The company currently has two reportable segments — Flowserve Pump Division and Flow Control Division. A brief discussion on the segments is provided below:

Revenues from the Flowserve Pump Division were $739.5 million, improving 11.6% year over year or 12.7% on a constant-currency basis. Bookings grew 3.8% year over year to $756 million.

Revenues from the Flow Control Division were $330.2 million, rising 1.3% year over year or 2.2% on a constant-currency basis. Bookings of $298.6 million declined 6.1% year over year.

For 2019, the company’s sales totaled $3.94 billion, reflecting growth of 2.9% from the previous year. Also, the top line surpassed the Zacks Consensus Estimate of $3.92 billion.

Margin Profile

In the quarter under review, Flowserve’s adjusted cost of sales increased 9.2% year over year to $714 million. It represented 66.8% of sales compared with 66.3% in the year-ago quarter. Adjusted gross profit grew 6.4% year over year to $354.2 million, while margin fell 50 basis points (bps) year over year to 33.2%. Selling, general and administrative expenses rose 5.3% year over year to $230.2 million. It represented 21.6% of sales.

Adjusted operating income in the quarter under review improved 7.5% year over year to $126.5 million. Moreover, adjusted operating margin fell 10 bps to 11.8%. Net interest and other expenses in the quarter grew 4.2% year over year to $12.8 million. Effective tax rate was 22.2% versus 26.1% in the year-ago quarter.

Balance Sheet and Cash Flow

Exiting the fourth quarter of 2019, Flowserve had cash and cash equivalents of $671 million, up 22.6% from $547.3 million at the end of the last reported quarter. Long-term debt grew 1.2% sequentially to $1,366 million.

During 2019, the company repaid debts of $105 million.

In 2019, it generated net cash of $312.7 million from operating activities, up 63.9% from the previous year. Capital expenditure in the year totaled $66.2 million, declining 21.2% from $84 million spent in 2018.

During the year, the company used $99.6 million for distributing dividends and $15 million for repurchasing shares.

Outlook

Flowserve is progressing well with transformation initiatives. The multi-year Flowserve 2.0 strategy will likely help in simplifying the operating model and spur growth. This along with solid backlog will help drive performance in 2020. However, geopolitical and macroeconomic issues are concerning.

The company anticipates adjusted earnings per share of $2.30-$2.45 for 2020. Revenues are anticipated to increase 3-5%.

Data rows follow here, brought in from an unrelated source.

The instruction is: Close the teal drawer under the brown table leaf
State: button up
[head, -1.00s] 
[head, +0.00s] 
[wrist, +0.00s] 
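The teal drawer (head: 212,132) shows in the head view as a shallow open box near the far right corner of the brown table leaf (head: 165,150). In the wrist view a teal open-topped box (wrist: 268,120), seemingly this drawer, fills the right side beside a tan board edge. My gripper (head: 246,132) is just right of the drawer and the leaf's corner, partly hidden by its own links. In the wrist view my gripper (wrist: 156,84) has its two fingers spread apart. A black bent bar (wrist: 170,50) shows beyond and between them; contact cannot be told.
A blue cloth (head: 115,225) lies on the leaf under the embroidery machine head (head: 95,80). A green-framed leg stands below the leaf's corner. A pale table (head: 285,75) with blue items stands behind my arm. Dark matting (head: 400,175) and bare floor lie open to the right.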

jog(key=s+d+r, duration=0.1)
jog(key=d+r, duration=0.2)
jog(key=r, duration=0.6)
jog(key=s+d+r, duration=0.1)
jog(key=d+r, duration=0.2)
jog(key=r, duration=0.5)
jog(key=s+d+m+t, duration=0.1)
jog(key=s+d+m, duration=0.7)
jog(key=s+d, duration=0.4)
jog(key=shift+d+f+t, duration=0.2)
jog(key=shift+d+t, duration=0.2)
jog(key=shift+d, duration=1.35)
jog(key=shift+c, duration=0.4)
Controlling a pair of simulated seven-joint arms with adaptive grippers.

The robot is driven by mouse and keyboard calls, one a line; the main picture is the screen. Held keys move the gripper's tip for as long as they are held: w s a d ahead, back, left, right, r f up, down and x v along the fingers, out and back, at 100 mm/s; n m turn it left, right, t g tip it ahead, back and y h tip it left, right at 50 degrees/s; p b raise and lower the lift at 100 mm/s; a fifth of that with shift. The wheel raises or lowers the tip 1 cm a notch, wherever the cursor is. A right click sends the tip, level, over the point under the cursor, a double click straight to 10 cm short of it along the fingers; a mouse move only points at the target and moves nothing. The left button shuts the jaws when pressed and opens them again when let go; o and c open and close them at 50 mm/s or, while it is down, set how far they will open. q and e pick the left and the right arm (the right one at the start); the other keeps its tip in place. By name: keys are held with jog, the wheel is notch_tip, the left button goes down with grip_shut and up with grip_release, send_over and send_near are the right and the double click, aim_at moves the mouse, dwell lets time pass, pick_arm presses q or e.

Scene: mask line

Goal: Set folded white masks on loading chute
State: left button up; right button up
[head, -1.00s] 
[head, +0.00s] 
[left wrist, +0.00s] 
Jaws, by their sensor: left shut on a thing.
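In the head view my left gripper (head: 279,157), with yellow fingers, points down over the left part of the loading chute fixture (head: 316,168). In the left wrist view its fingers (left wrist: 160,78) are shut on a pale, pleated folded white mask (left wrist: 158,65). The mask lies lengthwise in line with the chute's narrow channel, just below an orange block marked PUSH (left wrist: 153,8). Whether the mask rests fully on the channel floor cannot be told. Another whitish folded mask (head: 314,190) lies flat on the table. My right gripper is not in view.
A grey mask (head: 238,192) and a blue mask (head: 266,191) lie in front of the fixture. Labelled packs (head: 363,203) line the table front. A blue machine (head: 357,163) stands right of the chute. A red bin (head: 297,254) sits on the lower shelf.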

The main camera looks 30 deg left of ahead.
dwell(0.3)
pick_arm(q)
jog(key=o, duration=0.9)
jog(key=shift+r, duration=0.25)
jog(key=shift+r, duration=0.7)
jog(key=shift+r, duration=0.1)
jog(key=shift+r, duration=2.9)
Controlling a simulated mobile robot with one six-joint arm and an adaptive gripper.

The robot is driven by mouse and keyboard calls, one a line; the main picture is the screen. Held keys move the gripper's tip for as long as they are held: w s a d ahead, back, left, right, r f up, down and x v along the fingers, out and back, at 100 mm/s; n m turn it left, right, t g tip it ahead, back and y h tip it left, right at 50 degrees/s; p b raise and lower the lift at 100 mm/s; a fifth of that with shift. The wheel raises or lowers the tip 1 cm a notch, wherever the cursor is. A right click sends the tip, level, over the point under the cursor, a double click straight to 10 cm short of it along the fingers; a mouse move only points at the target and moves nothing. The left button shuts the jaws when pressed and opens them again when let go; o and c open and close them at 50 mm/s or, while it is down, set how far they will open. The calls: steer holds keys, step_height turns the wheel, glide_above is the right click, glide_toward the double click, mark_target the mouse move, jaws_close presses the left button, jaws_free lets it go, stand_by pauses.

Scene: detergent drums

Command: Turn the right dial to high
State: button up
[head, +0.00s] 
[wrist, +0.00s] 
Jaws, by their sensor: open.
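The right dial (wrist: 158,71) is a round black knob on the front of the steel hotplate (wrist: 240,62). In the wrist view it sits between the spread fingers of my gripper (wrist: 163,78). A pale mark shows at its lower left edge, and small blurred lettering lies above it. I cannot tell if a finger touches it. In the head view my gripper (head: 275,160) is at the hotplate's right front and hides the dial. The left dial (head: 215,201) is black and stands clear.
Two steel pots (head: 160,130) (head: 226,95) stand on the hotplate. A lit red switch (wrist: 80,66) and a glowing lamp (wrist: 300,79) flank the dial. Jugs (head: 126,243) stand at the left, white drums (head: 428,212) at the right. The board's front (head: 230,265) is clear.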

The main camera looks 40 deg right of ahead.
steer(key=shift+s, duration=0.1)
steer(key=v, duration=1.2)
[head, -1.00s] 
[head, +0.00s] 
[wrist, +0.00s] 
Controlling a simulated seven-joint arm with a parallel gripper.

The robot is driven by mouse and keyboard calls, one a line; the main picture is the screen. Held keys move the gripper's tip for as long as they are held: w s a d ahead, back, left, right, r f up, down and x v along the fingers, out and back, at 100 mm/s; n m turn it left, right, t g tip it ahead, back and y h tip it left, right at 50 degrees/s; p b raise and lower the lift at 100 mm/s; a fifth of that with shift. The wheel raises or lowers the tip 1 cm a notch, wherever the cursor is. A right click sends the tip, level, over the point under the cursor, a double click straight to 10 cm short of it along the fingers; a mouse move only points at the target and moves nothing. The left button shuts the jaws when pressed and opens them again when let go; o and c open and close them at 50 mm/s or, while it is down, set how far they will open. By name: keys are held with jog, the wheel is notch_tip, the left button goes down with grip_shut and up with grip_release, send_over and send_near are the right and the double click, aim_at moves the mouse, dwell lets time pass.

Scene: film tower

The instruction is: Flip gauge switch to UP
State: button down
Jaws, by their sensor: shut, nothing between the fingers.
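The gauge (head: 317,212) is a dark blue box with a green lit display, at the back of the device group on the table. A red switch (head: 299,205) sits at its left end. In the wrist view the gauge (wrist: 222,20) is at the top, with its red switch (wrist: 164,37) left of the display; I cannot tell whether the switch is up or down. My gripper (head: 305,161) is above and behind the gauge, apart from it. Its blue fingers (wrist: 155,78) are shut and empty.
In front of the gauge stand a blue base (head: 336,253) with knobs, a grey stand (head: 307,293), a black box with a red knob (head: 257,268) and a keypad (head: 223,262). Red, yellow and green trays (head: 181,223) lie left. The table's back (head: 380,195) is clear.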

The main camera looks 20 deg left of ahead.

Net interest expenses in the year will likely be $45-$50 million, while adjusted tax rate for the year is expected to be 24-26%. Capital expenditure is predicted to be $90-$100 million.

How Have Estimates Been Moving Since Then?

Analysts were quiet during the last two month period as none of them issued any earnings estimate revisions.

VGM Scores

Currently, Flowserve has a nice Growth Score of B, though it is lagging a lot on the Momentum Score front with an F. However, the stock was allocated a grade of B on the value side, putting it in the second quintile for this investment strategy.

Overall, the stock has an aggregate VGM Score of B. If you aren't focused on one strategy, this score is the one you should be interested in.

Outlook

Flowserve has a Zacks Rank #3 (Hold). We expect an in-line return from the stock in the next few months.